Daarom moet zorgvuldig worden opgelet bij het analyseren van de gepresenteerde informatie.

Cijfers voor de gevangenispopulatie kunnen ook door verschillende factoren worden beïnvloed, waaronder:

  • het aantal zaken die worden behandeld door de rechtbanken;
  • het percentage veroordeelde criminelen aan wie een vrijheidsstraf wordt opgelegd;
  • de duur van de opgelegde straffen; de omvang van de populatie in voorlopige hechtenis;
  • de datum waarop het onderzoek plaatsvond (met name indien amnestie of andere regelingen voor vervroegde vrijlating kunnen worden toegepast).

De gevangenispopulatie moet worden gemeten als het totale aantal volwassen en jeugdige gedetineerden (met inbegrip van gedetineerden in voorlopige hechtenis) per 1 september van elk jaar. De cijfers omvatten gedetineerden in penitentiaire inrichtingen, instellingen voor jeugdige delinquenten, instellingen voor drugsverslaafden en psychiatrische of andere ziekenhuizen.

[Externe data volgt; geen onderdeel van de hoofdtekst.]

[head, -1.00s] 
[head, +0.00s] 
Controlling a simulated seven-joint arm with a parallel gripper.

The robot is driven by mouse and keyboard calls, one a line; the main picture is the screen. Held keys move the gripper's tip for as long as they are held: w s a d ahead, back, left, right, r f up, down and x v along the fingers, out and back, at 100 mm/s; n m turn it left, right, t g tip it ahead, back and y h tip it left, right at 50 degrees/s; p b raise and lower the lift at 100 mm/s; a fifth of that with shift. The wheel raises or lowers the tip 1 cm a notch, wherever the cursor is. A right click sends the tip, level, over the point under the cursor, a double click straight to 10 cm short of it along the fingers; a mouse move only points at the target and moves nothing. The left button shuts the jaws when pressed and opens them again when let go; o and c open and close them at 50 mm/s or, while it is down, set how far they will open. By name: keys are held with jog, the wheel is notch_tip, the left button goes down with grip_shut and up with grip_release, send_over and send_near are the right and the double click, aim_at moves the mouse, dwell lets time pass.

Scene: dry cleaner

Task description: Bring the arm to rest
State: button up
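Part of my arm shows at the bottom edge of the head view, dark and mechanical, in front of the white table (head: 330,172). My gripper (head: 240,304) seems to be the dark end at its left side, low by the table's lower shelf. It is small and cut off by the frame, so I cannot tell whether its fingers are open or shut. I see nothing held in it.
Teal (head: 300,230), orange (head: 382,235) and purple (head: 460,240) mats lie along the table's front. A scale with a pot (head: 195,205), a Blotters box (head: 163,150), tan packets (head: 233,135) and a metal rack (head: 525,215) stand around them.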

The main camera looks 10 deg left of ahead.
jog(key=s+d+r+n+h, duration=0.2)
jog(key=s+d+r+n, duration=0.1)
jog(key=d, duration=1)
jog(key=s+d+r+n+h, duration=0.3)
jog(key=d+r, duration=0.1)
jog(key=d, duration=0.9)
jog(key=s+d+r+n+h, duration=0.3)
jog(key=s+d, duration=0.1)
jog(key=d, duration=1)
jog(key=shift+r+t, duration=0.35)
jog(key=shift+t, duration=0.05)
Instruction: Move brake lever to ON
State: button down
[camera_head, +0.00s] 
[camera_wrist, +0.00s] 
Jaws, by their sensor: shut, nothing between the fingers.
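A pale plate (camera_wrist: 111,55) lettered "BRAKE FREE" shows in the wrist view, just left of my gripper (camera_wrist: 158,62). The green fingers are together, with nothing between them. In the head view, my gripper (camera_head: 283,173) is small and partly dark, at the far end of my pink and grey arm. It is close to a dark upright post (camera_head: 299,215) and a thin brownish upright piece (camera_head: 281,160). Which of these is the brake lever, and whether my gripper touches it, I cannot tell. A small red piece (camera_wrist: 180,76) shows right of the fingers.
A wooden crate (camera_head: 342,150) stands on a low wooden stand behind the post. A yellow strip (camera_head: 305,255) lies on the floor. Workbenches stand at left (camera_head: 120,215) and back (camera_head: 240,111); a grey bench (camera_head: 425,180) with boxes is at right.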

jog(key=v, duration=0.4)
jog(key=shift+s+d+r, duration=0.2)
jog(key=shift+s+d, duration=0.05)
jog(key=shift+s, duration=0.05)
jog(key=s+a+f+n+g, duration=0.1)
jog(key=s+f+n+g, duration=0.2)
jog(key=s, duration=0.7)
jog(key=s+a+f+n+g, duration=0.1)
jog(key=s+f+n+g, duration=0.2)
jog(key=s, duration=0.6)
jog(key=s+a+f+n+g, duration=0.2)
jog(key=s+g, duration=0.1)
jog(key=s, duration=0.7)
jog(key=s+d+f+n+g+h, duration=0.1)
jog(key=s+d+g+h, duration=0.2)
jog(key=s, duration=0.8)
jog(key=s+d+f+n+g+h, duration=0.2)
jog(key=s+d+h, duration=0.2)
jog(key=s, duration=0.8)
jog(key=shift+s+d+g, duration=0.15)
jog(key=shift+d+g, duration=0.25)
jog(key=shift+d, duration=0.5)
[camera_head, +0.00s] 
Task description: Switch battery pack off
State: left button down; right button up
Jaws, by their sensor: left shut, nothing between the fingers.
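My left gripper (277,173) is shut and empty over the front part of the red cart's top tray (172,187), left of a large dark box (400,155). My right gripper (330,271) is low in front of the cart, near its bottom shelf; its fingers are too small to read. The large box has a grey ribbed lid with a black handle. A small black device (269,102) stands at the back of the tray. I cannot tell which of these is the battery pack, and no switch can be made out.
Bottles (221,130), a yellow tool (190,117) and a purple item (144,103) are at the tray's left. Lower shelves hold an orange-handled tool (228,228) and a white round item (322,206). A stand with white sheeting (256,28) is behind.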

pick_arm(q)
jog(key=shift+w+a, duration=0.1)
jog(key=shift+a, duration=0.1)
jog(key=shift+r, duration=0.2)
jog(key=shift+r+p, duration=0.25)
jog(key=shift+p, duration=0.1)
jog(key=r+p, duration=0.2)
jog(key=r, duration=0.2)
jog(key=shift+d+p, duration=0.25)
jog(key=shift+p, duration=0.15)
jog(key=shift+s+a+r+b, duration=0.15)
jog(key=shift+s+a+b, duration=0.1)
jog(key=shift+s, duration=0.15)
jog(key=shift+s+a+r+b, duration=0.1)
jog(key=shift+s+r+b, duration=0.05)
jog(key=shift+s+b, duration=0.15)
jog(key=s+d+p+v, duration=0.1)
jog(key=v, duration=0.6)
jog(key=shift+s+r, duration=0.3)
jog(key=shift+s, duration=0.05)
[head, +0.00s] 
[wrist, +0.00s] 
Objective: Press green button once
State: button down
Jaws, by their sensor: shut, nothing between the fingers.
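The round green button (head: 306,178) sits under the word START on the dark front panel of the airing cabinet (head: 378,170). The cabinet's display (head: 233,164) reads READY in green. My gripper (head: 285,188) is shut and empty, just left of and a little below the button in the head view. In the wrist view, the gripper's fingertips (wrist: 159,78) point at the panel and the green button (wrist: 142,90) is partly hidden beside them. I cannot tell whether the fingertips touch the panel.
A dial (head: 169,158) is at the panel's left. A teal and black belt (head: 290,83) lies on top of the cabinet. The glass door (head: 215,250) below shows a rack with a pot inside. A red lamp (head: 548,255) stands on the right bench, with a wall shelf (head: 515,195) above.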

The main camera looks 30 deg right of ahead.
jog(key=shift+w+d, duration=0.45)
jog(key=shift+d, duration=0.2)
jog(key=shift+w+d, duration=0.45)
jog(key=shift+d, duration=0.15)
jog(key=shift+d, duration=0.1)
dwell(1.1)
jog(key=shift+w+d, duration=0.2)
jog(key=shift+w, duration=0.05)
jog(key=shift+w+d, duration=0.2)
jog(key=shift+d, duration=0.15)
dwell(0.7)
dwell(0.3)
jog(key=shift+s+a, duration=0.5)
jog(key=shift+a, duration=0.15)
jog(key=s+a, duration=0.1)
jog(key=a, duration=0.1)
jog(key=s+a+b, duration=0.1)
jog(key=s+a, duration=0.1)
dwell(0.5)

In principe moeten vergelijkingen niet op niveaus maar op trends worden gebaseerd, waarbij ervan wordt uitgegaan dat de kenmerken van het registratiesysteem in een land redelijk constant blijven. Er zijn echter veelvuldige onderbrekingen in tijdreeksen en andere veranderingen in methodologie/definities.

Context

De geleidelijke afschaffing van de grenscontroles binnen de EU heeft het vrije verkeer van Europese burgers veel gemakkelijker gemaakt, maar heeft het criminelen wellicht ook nieuwe mogelijkheden geboden, vooral omdat de rechtshandhavingsinstanties en de strafrechtelijke systemen over het algemeen alleen binnen de landsgrenzen bevoegd zijn, respectievelijk van kracht zijn.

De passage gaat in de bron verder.